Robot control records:
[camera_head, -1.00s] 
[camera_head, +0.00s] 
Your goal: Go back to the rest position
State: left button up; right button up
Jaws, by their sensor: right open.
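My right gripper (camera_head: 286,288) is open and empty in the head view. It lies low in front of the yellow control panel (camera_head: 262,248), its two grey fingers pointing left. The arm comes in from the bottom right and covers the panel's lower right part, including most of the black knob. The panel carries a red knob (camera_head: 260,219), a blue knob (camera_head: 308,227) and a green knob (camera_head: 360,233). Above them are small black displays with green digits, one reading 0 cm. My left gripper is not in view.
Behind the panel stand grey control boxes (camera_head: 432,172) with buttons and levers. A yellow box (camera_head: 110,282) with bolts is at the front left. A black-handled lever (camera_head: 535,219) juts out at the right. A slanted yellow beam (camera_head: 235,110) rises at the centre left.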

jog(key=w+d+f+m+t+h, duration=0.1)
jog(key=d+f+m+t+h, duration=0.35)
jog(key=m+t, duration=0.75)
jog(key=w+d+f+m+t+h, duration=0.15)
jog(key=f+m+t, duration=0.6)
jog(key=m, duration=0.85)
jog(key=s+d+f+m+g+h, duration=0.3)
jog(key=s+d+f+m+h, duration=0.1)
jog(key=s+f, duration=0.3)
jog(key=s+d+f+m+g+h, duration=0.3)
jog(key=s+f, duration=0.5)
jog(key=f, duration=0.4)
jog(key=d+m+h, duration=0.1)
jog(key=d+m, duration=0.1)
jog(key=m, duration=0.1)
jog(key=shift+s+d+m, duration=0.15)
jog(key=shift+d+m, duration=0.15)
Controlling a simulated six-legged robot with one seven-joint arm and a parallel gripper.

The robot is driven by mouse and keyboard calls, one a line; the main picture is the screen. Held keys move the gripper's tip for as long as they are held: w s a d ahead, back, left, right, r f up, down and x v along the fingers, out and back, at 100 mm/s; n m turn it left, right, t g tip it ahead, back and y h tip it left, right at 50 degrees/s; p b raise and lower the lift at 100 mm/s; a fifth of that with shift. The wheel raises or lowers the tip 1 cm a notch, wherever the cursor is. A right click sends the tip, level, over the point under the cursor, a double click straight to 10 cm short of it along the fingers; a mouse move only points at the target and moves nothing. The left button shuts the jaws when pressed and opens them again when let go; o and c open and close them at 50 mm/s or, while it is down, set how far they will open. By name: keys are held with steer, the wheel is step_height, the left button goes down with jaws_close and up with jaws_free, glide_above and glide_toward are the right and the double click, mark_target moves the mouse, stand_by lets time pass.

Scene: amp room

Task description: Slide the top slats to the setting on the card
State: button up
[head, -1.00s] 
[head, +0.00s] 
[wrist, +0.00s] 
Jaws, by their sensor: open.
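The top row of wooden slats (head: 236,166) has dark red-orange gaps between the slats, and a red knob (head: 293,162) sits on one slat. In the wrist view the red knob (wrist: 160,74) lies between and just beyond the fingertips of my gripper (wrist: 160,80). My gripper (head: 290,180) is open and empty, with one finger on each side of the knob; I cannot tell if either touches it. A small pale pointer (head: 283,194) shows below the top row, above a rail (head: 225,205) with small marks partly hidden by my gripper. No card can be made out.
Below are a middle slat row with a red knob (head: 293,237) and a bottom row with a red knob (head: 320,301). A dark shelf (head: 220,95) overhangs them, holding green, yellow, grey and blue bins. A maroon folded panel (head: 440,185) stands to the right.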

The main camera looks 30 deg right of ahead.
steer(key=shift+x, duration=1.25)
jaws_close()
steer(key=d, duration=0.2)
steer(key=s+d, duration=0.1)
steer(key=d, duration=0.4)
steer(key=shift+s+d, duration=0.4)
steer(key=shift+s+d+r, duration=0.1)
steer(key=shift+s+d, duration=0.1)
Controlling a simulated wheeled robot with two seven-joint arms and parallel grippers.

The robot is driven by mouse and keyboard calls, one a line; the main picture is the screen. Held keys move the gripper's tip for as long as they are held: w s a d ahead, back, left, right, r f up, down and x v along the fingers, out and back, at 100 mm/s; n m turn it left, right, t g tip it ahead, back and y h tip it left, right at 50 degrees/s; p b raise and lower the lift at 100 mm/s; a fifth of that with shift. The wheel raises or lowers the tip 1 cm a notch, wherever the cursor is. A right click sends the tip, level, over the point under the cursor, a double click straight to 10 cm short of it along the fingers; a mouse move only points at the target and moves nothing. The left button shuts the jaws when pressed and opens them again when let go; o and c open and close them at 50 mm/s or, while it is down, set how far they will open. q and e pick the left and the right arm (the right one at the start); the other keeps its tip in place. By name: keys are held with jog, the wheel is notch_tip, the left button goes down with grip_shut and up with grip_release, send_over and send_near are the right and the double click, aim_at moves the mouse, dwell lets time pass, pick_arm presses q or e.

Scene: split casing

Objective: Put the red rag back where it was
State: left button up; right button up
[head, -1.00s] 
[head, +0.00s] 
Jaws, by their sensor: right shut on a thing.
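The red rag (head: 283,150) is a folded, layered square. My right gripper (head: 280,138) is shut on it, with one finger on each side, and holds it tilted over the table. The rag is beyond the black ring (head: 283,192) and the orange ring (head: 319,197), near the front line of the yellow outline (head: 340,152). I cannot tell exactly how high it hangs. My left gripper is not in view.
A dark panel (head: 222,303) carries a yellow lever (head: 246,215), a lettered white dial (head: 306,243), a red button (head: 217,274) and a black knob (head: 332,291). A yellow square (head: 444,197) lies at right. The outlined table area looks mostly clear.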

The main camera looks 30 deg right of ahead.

_YOUR OBJECTIVE_
Quote the material exactly, leaving nothing out.

_RESULT FOR THIS TASK_
[camera_head, -1.00s] 
[camera_head, +0.00s] 
Your goal: Go back to the rest position
State: left button up; right button up
Jaws, by their sensor: right open.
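My right gripper (camera_head: 286,288) is open and empty in the head view. It lies low in front of the yellow control panel (camera_head: 262,248), its two grey fingers pointing left. The arm comes in from the bottom right and covers the panel's lower right part, including most of the black knob. The panel carries a red knob (camera_head: 260,219), a blue knob (camera_head: 308,227) and a green knob (camera_head: 360,233). Above them are small black displays with green digits, one reading 0 cm. My left gripper is not in view.
Behind the panel stand grey control boxes (camera_head: 432,172) with buttons and levers. A yellow box (camera_head: 110,282) with bolts is at the front left. A black-handled lever (camera_head: 535,219) juts out at the right. A slanted yellow beam (camera_head: 235,110) rises at the centre left.

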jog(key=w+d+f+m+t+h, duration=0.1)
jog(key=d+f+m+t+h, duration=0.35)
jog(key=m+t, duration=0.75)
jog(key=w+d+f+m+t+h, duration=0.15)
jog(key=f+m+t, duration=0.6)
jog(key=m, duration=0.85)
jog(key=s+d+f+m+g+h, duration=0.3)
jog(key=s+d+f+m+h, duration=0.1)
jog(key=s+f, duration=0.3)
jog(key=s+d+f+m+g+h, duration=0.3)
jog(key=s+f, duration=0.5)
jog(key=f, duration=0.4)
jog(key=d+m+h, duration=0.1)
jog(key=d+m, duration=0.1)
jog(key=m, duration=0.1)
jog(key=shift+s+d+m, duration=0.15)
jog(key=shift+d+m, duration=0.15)
Controlling a simulated six-legged robot with one seven-joint arm and a parallel gripper.

The robot is driven by mouse and keyboard calls, one a line; the main picture is the screen. Held keys move the gripper's tip for as long as they are held: w s a d ahead, back, left, right, r f up, down and x v along the fingers, out and back, at 100 mm/s; n m turn it left, right, t g tip it ahead, back and y h tip it left, right at 50 degrees/s; p b raise and lower the lift at 100 mm/s; a fifth of that with shift. The wheel raises or lowers the tip 1 cm a notch, wherever the cursor is. A right click sends the tip, level, over the point under the cursor, a double click straight to 10 cm short of it along the fingers; a mouse move only points at the target and moves nothing. The left button shuts the jaws when pressed and opens them again when let go; o and c open and close them at 50 mm/s or, while it is down, set how far they will open. By name: keys are held with steer, the wheel is step_height, the left button goes down with jaws_close and up with jaws_free, glide_above and glide_toward are the right and the double click, mark_target moves the mouse, stand_by lets time pass.

Scene: amp room

Task description: Slide the top slats to the setting on the card
State: button up
[head, -1.00s] 
[head, +0.00s] 
[wrist, +0.00s] 
Jaws, by their sensor: open.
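The top row of wooden slats (head: 236,166) has dark red-orange gaps between the slats, and a red knob (head: 293,162) sits on one slat. In the wrist view the red knob (wrist: 160,74) lies between and just beyond the fingertips of my gripper (wrist: 160,80). My gripper (head: 290,180) is open and empty, with one finger on each side of the knob; I cannot tell if either touches it. A small pale pointer (head: 283,194) shows below the top row, above a rail (head: 225,205) with small marks partly hidden by my gripper. No card can be made out.
Below are a middle slat row with a red knob (head: 293,237) and a bottom row with a red knob (head: 320,301). A dark shelf (head: 220,95) overhangs them, holding green, yellow, grey and blue bins. A maroon folded panel (head: 440,185) stands to the right.

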The main camera looks 30 deg right of ahead.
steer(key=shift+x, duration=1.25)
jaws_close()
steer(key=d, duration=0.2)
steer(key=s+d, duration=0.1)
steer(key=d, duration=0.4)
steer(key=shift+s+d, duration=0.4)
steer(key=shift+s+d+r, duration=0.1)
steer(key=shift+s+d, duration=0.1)
Controlling a simulated wheeled robot with two seven-joint arms and parallel grippers.

The robot is driven by mouse and keyboard calls, one a line; the main picture is the screen. Held keys move the gripper's tip for as long as they are held: w s a d ahead, back, left, right, r f up, down and x v along the fingers, out and back, at 100 mm/s; n m turn it left, right, t g tip it ahead, back and y h tip it left, right at 50 degrees/s; p b raise and lower the lift at 100 mm/s; a fifth of that with shift. The wheel raises or lowers the tip 1 cm a notch, wherever the cursor is. A right click sends the tip, level, over the point under the cursor, a double click straight to 10 cm short of it along the fingers; a mouse move only points at the target and moves nothing. The left button shuts the jaws when pressed and opens them again when let go; o and c open and close them at 50 mm/s or, while it is down, set how far they will open. q and e pick the left and the right arm (the right one at the start); the other keeps its tip in place. By name: keys are held with jog, the wheel is notch_tip, the left button goes down with grip_shut and up with grip_release, send_over and send_near are the right and the double click, aim_at moves the mouse, dwell lets time pass, pick_arm presses q or e.

Scene: split casing

Objective: Put the red rag back where it was
State: left button up; right button up
[head, -1.00s] 
[head, +0.00s] 
Jaws, by their sensor: right shut on a thing.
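The red rag (head: 283,150) is a folded, layered square. My right gripper (head: 280,138) is shut on it, with one finger on each side, and holds it tilted over the table. The rag is beyond the black ring (head: 283,192) and the orange ring (head: 319,197), near the front line of the yellow outline (head: 340,152). I cannot tell exactly how high it hangs. My left gripper is not in view.
A dark panel (head: 222,303) carries a yellow lever (head: 246,215), a lettered white dial (head: 306,243), a red button (head: 217,274) and a black knob (head: 332,291). A yellow square (head: 444,197) lies at right. The outlined table area looks mostly clear.

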The main camera looks 30 deg right of ahead.

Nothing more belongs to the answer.